Lowering of prices of canned sardine barred-A A +A
By Bong Garcia
Tuesday, July 17, 2012
THE Southern Philippines Deep Sea Fishing Association Inc. (Sophil) opposed the decision of the Department of Trade and Industry (DTI) in lowering the suggested retail price (SRP) of canned sardines by as much as .95 centavos per can.
Sophil executive vice president Roberto Baylosis said the reduction of canned sardines’ SRP will have a “domino effect” on them.
“It will backtrack on us. The canning industries will ask us to lower our price and that will be a domino effect,” Baylosis, emphasized in a press conference on Tuesday speaking on behalf of Sophil.
DTI Secretary Gregory Domingo announced the decision to lower the SRP of canned sardines during the July 10 meeting of the National Price Coordinating Council (NPCC).

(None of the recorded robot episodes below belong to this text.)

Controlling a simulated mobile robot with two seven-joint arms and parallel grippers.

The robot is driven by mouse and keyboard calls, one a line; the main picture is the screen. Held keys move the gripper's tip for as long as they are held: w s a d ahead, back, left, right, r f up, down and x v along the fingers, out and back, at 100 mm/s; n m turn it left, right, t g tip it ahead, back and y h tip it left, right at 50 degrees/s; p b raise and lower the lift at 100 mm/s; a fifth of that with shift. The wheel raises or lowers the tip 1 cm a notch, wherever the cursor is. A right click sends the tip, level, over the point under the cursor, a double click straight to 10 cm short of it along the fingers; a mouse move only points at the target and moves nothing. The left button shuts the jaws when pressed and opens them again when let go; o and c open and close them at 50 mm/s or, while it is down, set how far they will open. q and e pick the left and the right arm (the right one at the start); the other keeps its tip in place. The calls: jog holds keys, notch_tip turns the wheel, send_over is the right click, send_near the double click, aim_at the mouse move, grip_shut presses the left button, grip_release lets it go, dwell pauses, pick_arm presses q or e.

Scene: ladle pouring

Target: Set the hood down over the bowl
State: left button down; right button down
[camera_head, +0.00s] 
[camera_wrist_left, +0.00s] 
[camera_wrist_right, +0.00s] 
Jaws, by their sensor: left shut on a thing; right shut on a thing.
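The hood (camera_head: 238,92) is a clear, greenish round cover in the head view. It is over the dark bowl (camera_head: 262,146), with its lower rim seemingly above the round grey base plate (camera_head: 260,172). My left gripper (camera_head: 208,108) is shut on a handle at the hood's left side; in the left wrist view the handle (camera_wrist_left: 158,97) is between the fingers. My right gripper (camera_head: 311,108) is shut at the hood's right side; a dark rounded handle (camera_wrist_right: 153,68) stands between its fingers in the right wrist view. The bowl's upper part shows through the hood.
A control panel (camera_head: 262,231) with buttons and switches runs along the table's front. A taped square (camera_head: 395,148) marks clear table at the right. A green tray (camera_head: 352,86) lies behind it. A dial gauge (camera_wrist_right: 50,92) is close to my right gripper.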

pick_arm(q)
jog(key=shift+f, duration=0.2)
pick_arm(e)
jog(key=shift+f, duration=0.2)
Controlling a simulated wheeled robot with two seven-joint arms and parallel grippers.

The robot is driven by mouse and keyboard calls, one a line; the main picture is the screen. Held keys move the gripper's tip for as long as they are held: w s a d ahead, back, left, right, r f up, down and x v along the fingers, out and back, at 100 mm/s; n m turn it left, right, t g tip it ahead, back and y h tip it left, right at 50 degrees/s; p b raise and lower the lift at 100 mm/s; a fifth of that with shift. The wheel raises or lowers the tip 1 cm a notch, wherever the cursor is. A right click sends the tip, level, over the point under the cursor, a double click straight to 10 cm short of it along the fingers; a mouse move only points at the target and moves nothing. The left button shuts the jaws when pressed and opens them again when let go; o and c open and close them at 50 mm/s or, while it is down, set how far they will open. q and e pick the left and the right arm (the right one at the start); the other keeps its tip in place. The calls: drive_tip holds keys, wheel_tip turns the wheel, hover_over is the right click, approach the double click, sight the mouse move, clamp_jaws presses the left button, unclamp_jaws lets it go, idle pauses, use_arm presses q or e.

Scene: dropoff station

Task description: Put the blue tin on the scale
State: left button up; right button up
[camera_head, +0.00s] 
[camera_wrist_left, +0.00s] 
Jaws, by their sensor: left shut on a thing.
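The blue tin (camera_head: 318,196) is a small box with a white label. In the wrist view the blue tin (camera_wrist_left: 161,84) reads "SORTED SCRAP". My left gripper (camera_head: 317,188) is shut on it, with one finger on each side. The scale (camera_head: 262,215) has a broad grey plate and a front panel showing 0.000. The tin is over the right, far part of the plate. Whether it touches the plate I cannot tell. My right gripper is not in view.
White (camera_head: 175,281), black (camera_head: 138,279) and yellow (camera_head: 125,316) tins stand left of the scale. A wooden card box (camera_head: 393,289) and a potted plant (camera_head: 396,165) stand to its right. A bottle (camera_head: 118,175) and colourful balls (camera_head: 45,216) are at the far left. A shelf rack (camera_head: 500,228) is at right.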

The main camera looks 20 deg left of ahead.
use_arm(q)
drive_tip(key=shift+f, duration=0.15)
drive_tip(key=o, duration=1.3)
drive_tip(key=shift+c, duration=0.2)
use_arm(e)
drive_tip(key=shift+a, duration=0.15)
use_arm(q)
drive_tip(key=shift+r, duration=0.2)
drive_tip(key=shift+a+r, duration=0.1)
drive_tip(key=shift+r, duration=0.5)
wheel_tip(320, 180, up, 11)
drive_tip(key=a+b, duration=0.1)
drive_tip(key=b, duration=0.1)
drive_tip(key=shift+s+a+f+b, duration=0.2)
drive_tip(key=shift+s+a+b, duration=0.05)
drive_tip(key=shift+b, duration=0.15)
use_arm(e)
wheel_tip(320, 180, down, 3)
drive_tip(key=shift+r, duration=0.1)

The new SRP, based on the pronouncement of Domingo, is lowered to P12.80 per can which will be lesser by as much as .95 centavos from the previous SRP of P13.50 to P13.75 each can of sardines, Baylosis said.
Accordingly, Baylosis said DTI’s decision to slash the SRP was based on the report of the Bureau of Fisheries and Aquatic Resources (BFAR), which reported that the wet market price of sardine fish or tamban ranges from P20 to P32 per kilo for the months of April and May.
The canneries pay Sophil an amount ranging from P24 to P28 per kilo depending on the sizes of tamban.
Baylosis said the wet market selling price should not be made as the basis in fixing the canned sardines’ SRP since tamban sold in wet markets “are the non-canning grade materials.”
Baylosis said they cannot lower their selling price of tamban since it will no longer be viable for operations citing there are operational factors to consider in the fishing industry.
These include the unpredictable weather condition brought about by climate change as well as the frequent price increase on petroleum products, Baylosis said.
Sophil Board of Director Eugene Yap said the selling prices of tamban for canning should be P27 a kilo or higher in order to sustain a viable operation.
Yap said bulk of their operational expenses is the cost on fuel since fishing involves searching and catching the fish.
“Fishing doesn’t mean you just drop the fish nets and you will immediately have a catch. You have to search first since fish transfers from one place to the other,” Yap said citing sometimes they spent 2,000 liters of fuel “searching and catch nothing.”
Aside from fuel, they also pay salary to the association’s 3,500 labor force based on the minimum wage law plus incentive catch payment, Baylosis said.
Sophil, which has 11 fishing company-members, supplies 70 percent of the tamban fish needed in the canneries based in Zamboanga City.